Her human models “come with personality, they come with emotions, and they also come with a story” and this, she argues, resonates with buyers.
“Diversity is basically appreciating the differences in people and AI is not about people — it’s as simple as that,” Ms Jeremiah says.
Lalaland’s Michael Musandu agrees that real models bring authenticity and that will never be fully replaced.
He says what they are aiming to do is supplement them.
“You need models, you need real people, we definitely need it,” he says.
But Mr Musandu argues the shoot is being “streamlined” with the use of AI because the company can pay a model a fee for use of her image and then reuse that repeatedly rather than having to pay for each shoot.
“We also give you the IP and copyright of the model so that you can use it perpetually,” he says.
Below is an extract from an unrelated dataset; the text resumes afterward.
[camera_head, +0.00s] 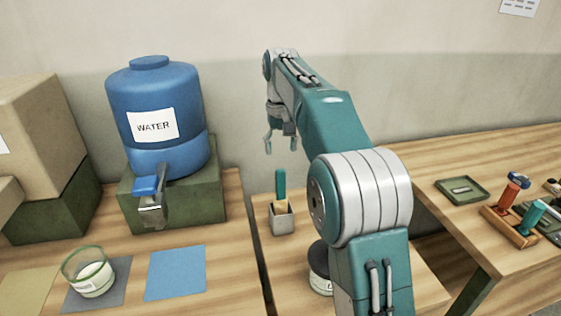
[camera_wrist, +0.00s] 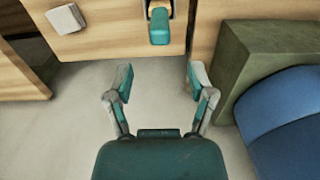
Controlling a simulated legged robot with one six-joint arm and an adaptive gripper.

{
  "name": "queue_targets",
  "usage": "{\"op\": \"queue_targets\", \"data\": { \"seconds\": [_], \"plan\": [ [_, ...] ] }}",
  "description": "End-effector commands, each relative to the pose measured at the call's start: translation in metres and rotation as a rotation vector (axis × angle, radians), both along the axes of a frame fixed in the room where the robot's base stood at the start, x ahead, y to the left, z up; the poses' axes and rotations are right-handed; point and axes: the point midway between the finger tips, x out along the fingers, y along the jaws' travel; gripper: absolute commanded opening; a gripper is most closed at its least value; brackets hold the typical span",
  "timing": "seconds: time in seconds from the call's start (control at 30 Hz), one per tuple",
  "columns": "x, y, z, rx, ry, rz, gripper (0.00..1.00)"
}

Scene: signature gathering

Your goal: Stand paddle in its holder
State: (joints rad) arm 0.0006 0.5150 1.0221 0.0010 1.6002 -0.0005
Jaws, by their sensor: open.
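A teal-topped paddle (camera_head: 281,183) stands upright in a small grey box-shaped holder (camera_head: 282,221) on the middle table. A pale wooden part shows just above the holder's rim. In the wrist view the paddle's teal end (camera_wrist: 160,28) points toward the camera, in front of the partly cut-off holder. My gripper (camera_head: 281,147) is open and empty, above the paddle and apart from it. In the wrist view its fingers (camera_wrist: 160,78) are spread wide, with only grey floor or wall between them.
A blue water jug (camera_head: 152,90) stands on a green block (camera_head: 205,205) to the left. A glass cup (camera_head: 90,275) and a blue sheet (camera_head: 175,272) lie in front. A dark-topped jar (camera_head: 319,270) is partly behind my arm. A green tray (camera_head: 461,190) sits on the right table.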

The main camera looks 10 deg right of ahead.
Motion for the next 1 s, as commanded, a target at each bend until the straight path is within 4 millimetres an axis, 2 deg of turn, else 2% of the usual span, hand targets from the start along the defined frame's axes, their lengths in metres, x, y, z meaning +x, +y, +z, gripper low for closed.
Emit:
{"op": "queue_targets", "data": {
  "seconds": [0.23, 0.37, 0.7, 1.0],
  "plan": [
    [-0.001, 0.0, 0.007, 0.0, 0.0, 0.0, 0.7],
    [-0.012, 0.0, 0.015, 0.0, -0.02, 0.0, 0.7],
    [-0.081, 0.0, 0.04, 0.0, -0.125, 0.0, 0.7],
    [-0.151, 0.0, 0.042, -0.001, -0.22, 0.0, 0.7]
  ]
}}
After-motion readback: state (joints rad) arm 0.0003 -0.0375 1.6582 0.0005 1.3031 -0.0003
Julie Stevanja says that while AI may impact some jobs, her startup still works with influencers to run campaigns on Instagram and TikTok.
“It’s an avenue which will really open up in this new space of AI,” she says.
“AI can create imagery, it can’t create personality, it can’t create a following. There is still space for both of those to coexist.”
She says there’s a lot that needs to be worked out around how AI works for the models and the fashion industry.
“There are some artists who are legitimately unhappy about having their artwork and creatives consumed by the AI models,” Ms Stevanja says.
She says regulation should be brought into place to ensure that artists can opt in rather than having to opt out of having their work and images used by others.
“How we get there is still to be determined, but I think we absolutely will see this tool being used,” she says.
Kate Heussler thinks it’s inevitable that AI will result in job losses.
“I don’t think it will happen within one or two years, but I definitely think that within one or two generations, we’re going to see more industries and jobs disappear completely due to AI,” she says.
For now, she’s helping this generation fight to keep their jobs and their reputation.